Autrement dit, on assiste à un transfert (quasi automatique) de
l'ensemble de nos compétences linguistiques dans la fiction [13].
Nous sommes alors en mesure d'expliquer ce qui
se passe lorsque l'on décide de considérer un énoncé
assertorique fictionnel (ou pseudo-assertorique) comme une véritable
assertion [14]. Il s'agit
simplement d'effectuer une opération mentale visant à réactiver
cet énoncé, à rétablir, pour parler comme
Searle, les règles verticales de référence entre
le langage et le monde. Si la sémantique est étanche ou
imperméable au mélange, c'est la nature du texte entier
qui détermine la nature de ses parties, pour les raisons évoquées
précédemment, la psychologie ne l'est pas.

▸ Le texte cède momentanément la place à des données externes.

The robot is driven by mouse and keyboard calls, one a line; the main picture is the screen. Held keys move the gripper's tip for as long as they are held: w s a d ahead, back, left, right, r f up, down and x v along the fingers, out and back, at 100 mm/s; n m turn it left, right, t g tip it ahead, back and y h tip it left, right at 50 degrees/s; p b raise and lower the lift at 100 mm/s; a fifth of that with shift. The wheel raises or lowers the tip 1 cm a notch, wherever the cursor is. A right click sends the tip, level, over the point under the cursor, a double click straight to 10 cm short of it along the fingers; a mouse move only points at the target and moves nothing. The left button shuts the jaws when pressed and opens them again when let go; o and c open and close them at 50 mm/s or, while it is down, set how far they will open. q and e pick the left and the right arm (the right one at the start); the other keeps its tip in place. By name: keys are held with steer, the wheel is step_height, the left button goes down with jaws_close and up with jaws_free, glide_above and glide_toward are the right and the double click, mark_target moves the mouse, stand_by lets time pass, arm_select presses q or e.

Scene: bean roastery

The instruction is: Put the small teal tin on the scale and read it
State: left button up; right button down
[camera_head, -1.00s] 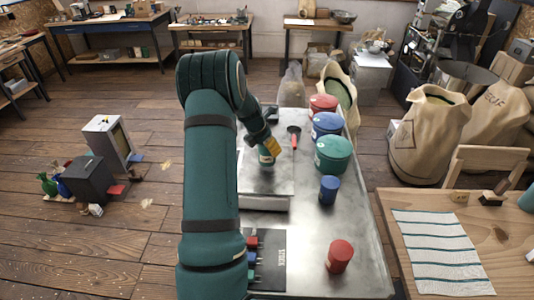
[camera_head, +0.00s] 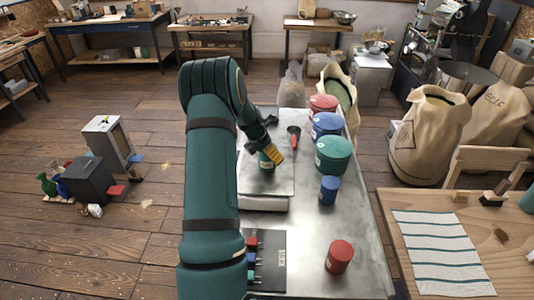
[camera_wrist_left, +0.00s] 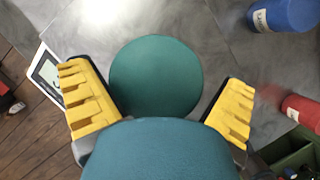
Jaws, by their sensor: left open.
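The small teal tin (camera_head: 265,161) stands on the flat metal plate of the scale (camera_head: 262,203), at the left of the metal table. In the wrist view the tin's round teal top (camera_wrist_left: 155,77) lies between my two yellow fingers, with a gap on each side. My left gripper (camera_head: 270,150) is open around the tin, and my arm hides part of the scale. A corner of what looks like the scale's display (camera_wrist_left: 47,75) shows in the wrist view, but I cannot read it. My right gripper is not in view.
On the table, right of the scale, stand a large green tin (camera_head: 333,155), a large blue tin (camera_head: 326,125), a large red tin (camera_head: 322,104), a small blue tin (camera_head: 329,190) and a small red tin (camera_head: 339,257).

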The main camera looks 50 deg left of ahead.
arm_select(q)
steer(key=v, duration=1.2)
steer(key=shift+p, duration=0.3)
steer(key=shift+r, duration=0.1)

Autrement dit,
nous pouvons entretenir des pensées de nature différente
et décider, par exemple, de franchir le fossé sémantique.
Ainsi, je peux vouloir, connaissant néanmoins la nature d'une fiction,
rapatrier un énoncé général fictionnel et
en faire une maxime qui orientera ma vie future, exactement comme je peux
décider d'adopter le comportement d'un personnage fictionnel dans
la réalité, voire prendre au sérieux ce que décrivent
les romans. Plus précisément, comme lecteur de roman, j'extrais
les énoncés qui m'intéressent de leur contexte fictionnel
ou, mieux, je cherche les énoncés que je pourrais considérer
sérieusement dans la fiction, tout en sachant qu'aucun d'entre
eux n'est véritablement sérieux. Ce faisant, je vais renouer
avec le fonctionnement habituel du langage ordinaire (les roues ne tournant
alors plus à vide [15].
Cela m'est d'autant plus facile à effectuer que c'est du même
langage qu'il s'agit. Pour faire une comparaison, c'est comme si l'on
décidait d'actionner l'opérateur de fiction à la
façon d'un interrupteur. En le désactivant, c'est-à-dire
en réintégrant un énoncé de fiction dans la
réalité, on lui fait jouer un rôle qui va au-delà
du simple mécanisme tout un réseau descriptif et
prescriptif se met en route (l'ensemble du réseau électrique
se trouvant derrière l'interrupteur).
POESIE
MOLECULAIRE ET RECITS SEMI-CONDUCTEURS
À
l'aune de cette conception de la fiction, j'aimerais maintenant examiner
la façon dont sont construits certains de mes textes, ce que j'appelle
ma poésie moléculaire et mes récits semi-conducteurs,
autrement dit des textes que j'ai élaborés par alternance
de paragraphes d'énoncés fictionnels et d'énoncés
référentiels pris dans différents domaines (philosophique,
politique, scientifique, sportif, technique, etc.) [16].
En voici un exemple [17]:
Il avait commencé
à l'aimer, par morceaux. Dans l'ascenseur d'abord. La dixième
fois quil l'avait vue. Il n'avait rien dit.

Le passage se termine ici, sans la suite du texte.